Сашенька Осипова была девица с очень легко возбудимым темпераментом, что и сказалось на ее последующей биографии. Двадцатипятилетняя Анна Николаевна Вульф давно томилась своим девичеством. Пушкин в первую же зиму посвятил им по мадригалу: Сашеньке прямо признался в любви, а в отношении Анны Николаевны проявил несколько более сдержанности,— именно потому, что в глубине души она ему очень не нравилась, даже его раздражала своею жеманною влюбчивостью, своею слезливостью, своими романтическими порывами, за которыми он мог угадывать погоню за женихом. Поэтому, поднося ей стихотворные комплименты, он в то же время откровенно издевался над ее показной и неумной мечтательностью. Ему нравилось подчеркивать перед ней свой цинизм, говорить ей непристойности, всячески унижать то чувство, которое в ней уже возникало и которому она хотела придать характер мечтательный и возвышенный.

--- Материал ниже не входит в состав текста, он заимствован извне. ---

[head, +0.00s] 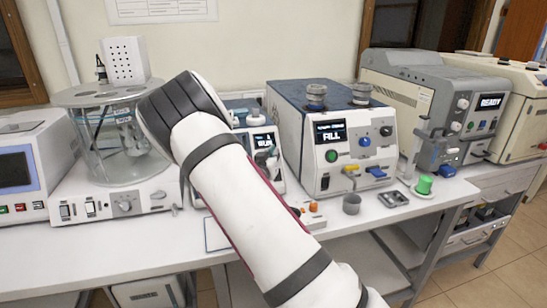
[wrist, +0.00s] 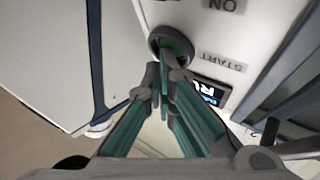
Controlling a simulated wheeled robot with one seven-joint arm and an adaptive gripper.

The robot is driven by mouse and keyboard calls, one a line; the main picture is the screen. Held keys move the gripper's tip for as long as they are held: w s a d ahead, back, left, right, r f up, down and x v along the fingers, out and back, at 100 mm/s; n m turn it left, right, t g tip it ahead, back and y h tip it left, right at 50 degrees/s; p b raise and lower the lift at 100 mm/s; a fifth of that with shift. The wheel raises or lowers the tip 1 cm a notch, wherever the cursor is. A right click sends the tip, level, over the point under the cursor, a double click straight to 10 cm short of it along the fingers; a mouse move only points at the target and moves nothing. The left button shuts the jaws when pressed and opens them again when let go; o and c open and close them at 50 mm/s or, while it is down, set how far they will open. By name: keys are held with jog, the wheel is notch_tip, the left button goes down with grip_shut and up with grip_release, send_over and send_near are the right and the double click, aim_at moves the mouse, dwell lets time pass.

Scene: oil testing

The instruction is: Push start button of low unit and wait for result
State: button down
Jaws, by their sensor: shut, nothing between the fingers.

— Que c’est que le sentiment? <-- спрашивала Анна Николаевна>.
— Un supplment du temperament, <-- отвечал он>.
— Что вам более нравится? Запах розы или резеды?
— Запах селедки,— отвечал он и бывал так доволен этими бон-мо, что сообщал их в письме приятелю.
По-видимому, перед его приездом Анна Николаевна дарила нежными чувствами его брата. Не любя, Пушкин притворялся, будто ревнует или готов ревновать, и постепенно переводил любовь ко Льву Сергеевичу на свое имя. В то же время он не прочь был возбудить ревность в самой Анне Николаевне, поднося мадригалы Сашеньке и ухаживая за третьей девицей: за приезжавшей в Тригорское хорошенькою кузиной Анны Николаевны — Анной Ивановной Вульф, по прозванию Netty. Он писал брату: ‘Ан.Ник. тебе кланяется и очень жалеет, что тебя здесь нет, потому что я влюбился и миртильничую. Знаешь ее кузину Ан.Ив.В.? Ессе femina!’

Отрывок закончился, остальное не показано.